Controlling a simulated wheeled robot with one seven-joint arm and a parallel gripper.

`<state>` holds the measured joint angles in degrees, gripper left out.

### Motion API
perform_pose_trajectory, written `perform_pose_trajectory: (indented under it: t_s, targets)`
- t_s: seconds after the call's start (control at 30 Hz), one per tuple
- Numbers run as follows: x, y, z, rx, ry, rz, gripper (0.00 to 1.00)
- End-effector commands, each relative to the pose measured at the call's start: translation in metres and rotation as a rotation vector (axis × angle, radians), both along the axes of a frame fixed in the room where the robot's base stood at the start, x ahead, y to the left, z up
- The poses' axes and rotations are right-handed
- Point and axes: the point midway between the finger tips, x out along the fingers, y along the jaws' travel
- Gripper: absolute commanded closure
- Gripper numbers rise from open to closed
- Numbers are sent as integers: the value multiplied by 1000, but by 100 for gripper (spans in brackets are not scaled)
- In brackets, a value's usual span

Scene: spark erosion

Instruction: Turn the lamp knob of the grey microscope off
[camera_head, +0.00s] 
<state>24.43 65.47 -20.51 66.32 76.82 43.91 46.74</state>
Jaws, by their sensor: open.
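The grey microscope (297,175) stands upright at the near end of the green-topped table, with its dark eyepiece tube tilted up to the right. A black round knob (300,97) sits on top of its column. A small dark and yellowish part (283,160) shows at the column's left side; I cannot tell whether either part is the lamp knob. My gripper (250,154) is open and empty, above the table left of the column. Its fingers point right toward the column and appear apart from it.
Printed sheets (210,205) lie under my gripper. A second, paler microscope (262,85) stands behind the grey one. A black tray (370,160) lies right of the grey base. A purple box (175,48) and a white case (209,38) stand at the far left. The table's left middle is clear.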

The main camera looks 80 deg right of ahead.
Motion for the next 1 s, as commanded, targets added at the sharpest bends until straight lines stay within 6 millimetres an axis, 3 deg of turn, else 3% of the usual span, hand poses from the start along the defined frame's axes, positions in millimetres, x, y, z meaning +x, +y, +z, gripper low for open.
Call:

WORK INSTRUCTIONS – Go back to the data above and please quote exactly, and only, the lines from the line with "- Numbers run" through its last line.

THE ANSWER –
- Numbers run as follows: x, y, z, rx, ry, rz, gripper (0.00 to 1.00)
- End-effector commands, each relative to the pose measured at the call's start: translation in metres and rotation as a rotation vector (axis × angle, radians), both along the axes of a frame fixed in the room where the robot's base stood at the start, x ahead, y to the left, z up
- The poses' axes and rotations are right-handed
- Point and axes: the point midway between the finger tips, x out along the fingers, y along the jaws' travel
- Gripper: absolute commanded closure
- Gripper numbers rise from open to closed
- Numbers are sent as integers: the value multiplied by 1000, but by 100 for gripper (spans in brackets are not scaled)
- In brackets, a value's usual span

Scene: spark erosion

Instruction: Turn the lamp knob of the grey microscope off
[camera_head, +0.00s] 
<state>24.43 65.47 -20.51 66.32 76.82 43.91 46.74</state>
Jaws, by their sensor: open.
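The grey microscope (297,175) stands upright at the near end of the green-topped table, with its dark eyepiece tube tilted up to the right. A black round knob (300,97) sits on top of its column. A small dark and yellowish part (283,160) shows at the column's left side; I cannot tell whether either part is the lamp knob. My gripper (250,154) is open and empty, above the table left of the column. Its fingers point right toward the column and appear apart from it.
Printed sheets (210,205) lie under my gripper. A second, paler microscope (262,85) stands behind the grey one. A black tray (370,160) lies right of the grey base. A purple box (175,48) and a white case (209,38) stand at the far left. The table's left middle is clear.

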The main camera looks 80 deg right of ahead.
Motion for the next 1 s, as commanded, targets added at the sharpest bends until straight lines stay within 6 millimetres an axis, 3 deg of turn, else 3% of the usual span, hand poses from the start along the defined frame's axes, positions in millimetres, x, y, z meaning +x, +y, +z, gripper low for open.
Call:

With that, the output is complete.